» **Records to process**:
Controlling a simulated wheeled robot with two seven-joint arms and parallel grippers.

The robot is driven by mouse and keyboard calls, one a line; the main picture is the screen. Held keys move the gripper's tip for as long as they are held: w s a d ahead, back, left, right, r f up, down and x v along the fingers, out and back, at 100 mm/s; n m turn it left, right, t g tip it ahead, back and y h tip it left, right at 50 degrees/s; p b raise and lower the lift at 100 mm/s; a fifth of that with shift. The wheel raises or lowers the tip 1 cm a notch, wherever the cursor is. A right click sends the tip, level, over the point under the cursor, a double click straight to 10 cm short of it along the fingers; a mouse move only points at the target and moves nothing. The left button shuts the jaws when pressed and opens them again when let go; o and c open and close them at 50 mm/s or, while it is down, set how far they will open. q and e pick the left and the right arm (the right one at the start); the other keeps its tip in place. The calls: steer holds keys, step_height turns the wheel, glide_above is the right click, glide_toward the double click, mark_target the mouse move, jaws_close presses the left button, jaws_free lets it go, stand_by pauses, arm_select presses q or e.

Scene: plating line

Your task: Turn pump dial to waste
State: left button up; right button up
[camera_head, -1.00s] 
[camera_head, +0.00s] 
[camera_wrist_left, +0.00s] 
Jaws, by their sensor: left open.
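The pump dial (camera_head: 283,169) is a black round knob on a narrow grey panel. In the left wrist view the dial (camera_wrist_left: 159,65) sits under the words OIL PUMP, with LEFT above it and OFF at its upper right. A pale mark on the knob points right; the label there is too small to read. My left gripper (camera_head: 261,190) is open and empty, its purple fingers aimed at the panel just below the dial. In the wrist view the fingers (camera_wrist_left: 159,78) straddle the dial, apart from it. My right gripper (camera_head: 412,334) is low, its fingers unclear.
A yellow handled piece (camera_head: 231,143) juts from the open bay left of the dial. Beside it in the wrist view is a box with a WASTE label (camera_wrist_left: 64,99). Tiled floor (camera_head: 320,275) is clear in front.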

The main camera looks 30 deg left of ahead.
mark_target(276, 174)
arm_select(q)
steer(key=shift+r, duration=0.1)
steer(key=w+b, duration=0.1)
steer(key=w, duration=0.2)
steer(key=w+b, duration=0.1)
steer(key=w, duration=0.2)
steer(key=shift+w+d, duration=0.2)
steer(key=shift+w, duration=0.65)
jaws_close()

--

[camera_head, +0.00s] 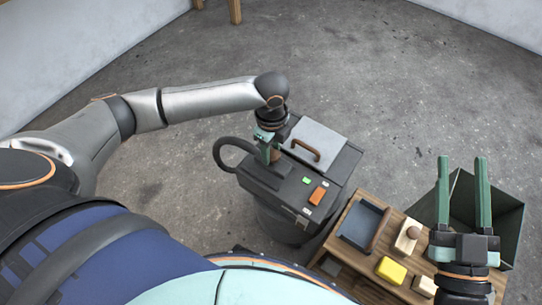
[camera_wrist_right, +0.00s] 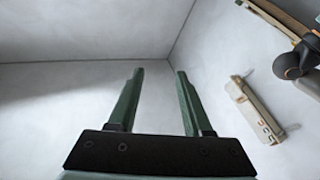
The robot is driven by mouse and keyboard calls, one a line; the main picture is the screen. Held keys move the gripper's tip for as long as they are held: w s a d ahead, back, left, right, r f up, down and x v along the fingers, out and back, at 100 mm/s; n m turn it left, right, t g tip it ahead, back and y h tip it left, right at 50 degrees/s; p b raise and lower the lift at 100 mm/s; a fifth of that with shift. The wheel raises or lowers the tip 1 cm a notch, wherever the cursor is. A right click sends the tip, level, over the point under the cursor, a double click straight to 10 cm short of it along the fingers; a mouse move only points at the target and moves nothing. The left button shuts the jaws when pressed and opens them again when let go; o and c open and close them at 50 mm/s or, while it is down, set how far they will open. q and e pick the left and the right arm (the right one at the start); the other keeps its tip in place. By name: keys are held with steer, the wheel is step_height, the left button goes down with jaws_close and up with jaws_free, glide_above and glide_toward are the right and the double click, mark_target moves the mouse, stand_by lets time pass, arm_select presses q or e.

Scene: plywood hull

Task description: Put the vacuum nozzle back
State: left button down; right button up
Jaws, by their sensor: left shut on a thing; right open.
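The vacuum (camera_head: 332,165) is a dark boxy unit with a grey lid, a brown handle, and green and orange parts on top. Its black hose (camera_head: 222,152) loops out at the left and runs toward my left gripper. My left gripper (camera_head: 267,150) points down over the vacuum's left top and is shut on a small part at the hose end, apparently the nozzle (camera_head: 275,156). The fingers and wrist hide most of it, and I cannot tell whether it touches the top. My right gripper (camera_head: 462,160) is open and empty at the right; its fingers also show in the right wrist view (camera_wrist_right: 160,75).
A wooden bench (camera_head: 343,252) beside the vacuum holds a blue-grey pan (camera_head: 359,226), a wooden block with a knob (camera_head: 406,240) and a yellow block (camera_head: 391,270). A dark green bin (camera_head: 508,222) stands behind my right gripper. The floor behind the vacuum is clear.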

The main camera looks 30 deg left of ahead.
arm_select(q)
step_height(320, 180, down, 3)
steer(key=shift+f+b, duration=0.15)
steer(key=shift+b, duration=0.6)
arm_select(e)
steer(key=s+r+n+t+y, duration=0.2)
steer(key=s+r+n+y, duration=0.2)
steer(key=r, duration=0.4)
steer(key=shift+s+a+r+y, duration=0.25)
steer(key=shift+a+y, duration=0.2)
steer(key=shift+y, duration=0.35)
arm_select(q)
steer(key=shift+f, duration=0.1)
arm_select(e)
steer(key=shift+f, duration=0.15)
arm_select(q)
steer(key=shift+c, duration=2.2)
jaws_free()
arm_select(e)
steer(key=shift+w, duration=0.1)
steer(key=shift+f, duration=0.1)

* * *

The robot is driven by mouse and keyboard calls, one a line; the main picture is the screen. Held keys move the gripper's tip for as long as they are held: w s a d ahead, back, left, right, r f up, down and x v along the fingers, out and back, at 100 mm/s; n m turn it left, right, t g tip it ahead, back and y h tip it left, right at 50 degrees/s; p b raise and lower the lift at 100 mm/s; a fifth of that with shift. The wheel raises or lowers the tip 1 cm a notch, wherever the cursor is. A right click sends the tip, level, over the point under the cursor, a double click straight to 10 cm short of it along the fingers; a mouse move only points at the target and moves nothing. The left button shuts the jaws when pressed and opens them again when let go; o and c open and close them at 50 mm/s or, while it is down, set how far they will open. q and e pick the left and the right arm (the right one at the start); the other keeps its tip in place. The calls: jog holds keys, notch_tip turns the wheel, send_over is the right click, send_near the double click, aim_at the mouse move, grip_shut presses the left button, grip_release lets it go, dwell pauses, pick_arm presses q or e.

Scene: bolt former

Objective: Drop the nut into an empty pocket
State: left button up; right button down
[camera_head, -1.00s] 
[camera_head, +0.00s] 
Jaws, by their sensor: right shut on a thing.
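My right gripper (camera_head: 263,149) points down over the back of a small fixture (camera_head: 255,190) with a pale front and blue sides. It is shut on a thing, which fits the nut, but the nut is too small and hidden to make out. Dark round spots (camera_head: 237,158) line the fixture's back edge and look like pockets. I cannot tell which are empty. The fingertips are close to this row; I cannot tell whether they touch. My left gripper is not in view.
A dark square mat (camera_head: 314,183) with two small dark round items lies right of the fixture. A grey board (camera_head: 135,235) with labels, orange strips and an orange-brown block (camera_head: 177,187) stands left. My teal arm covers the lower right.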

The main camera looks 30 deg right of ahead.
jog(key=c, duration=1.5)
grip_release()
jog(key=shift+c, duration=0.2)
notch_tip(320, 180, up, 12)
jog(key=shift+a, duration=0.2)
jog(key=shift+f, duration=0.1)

» **What you will do**: Identify the lines that hold the word "Scene". Copy every one of them.

» **Written response**:
Scene: plating line
Scene: plywood hull
Scene: bolt former

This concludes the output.